Up until the second half of the 20th century, in its eastern neighborhoods Austin built a sizeable stock of quality houses that have lasted and aged well. For decades, their owners have cared for these homes because they possess a local character that belongs here, not in Singapore or Dubai or anywhere else.

None of this can be said for the neighborhood’s newer houses, assemblages of factory-built components jarringly at odds with the local vernacular. House by house, these dwellings are gradually turning the neighborhood into a jarring potpourri of awkward shapes and cartoonish boxes whose facades warp and stain as they age swiftly and ungraciously.

Old commercial buildings New commercial buildings

And so it goes with downtown Austin’s commercial buildings. The historic 6th Street (left column above) is a gorgeous strip of arched windows, textured limestone brickwork, and detailed cornices, proudly bearing their original owners’ names. Meanwhile, modern Austin steams ahead nearby, reforging its downtown as a collection of generic high rises that could be any modern city saddled with the same careless development culture.

Most people I know despise these modern buildings; a minority likes them. But this talk of opinions raises an important question: What do people want? Modern architecture has clearly been met with at best a mixed reception, but what proportion of people like or dislike it? What kinds of buildings do people want? Incredibly, there has been no serious effort to answer these questions.

I’ve found just one study (let me know if you’ve found others) looking at what kinds of development the public wants. Its conclusions are remarkable. In its 2015 Home Types Survey, the British organization Create Streets showed photos of 5 housing designs (a type of study known as a “visual preference survey”) to 1,000 adults across Britain and asked if they supported or opposed each kind.

Let’s look at the findings.

In principle, the report found, most people supported development near where they live. 64% of respondents were in support, 14% were in opposition, and 21% were neutral.

The visual preference survey revealed that design dramatically influenced support (73% vs 23%) for any given development. The more conventional designs attracted the most support. Type C, the strongest traditional design, was most preferred, although the more modernist types A and D still attracted significant support.

Note, however, the limited number and types (for instance, few traditional designs, no large apartment buildings or skyscrapers) of design options presented to those surveyed.
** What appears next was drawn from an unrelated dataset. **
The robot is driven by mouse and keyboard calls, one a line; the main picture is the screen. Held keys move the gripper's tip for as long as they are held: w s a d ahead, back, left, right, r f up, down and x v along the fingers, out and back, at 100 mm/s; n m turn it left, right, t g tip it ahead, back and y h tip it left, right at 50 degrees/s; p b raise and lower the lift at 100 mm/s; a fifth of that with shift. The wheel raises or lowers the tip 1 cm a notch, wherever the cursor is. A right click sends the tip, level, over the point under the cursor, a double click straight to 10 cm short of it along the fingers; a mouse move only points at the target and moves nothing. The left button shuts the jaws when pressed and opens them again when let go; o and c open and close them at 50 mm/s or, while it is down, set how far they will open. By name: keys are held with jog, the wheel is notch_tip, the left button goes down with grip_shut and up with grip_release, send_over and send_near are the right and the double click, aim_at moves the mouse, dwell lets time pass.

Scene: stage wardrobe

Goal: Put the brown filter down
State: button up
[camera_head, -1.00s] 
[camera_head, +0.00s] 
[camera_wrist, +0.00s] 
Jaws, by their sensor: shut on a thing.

Future surveys could be more useful by increasing the number of designs shown.

Those who tended to support development (“Q1 supporters”) showed a greater preference for more modernist designs than development opponents, although the supporters still most strongly liked the traditional Type C.

Those who generally oppose (“Q1 Opponents”) development showed an even stronger support for traditional design and more disdain for less conventional styles. For this group, depending on design opposition ranged from 34% to 81% and support from 15% to 51%.

Create Streets’s survey shows that design can considerably influence support for different kinds of developments. In general, the public most supports buildings of conventional and traditional designs, a polar opposite to the taste for modernist design firmly embedded in the architecture profession.

Cities governments shouldn’t just process building applications. They have an obligation to find out what the public wants, a duty that is currently being neglected, and to ensure new developments reflect these preferences. Tools like the visual preference survey could help steer cities away from unpopular buildings to architecture that harmonizes with its surroundings and which the public loves.

There’s hope, even in Austin. The above building dates from 2015 and sits blocks away from historic 6th Street. And while the building’s a far cry from 6th Street’s visual splendor, its design and materials allow it, to some degree, to sit peacefully among the city’s traditional architecture. It’s a tentative step in the right direction and a sign of what would be possible if citizens were asked “What do you like?”

Alas, if only it were as easy as sending out pollsters to survey the public. From government bureaucracies to developers, a mind-bogglingly powerful cabal of interests has formed around the swift production (and demolition) of today’s stucco box homes and glass-clad skyscrapers. We are all losers. Only when the public wakes up and organizes will change come.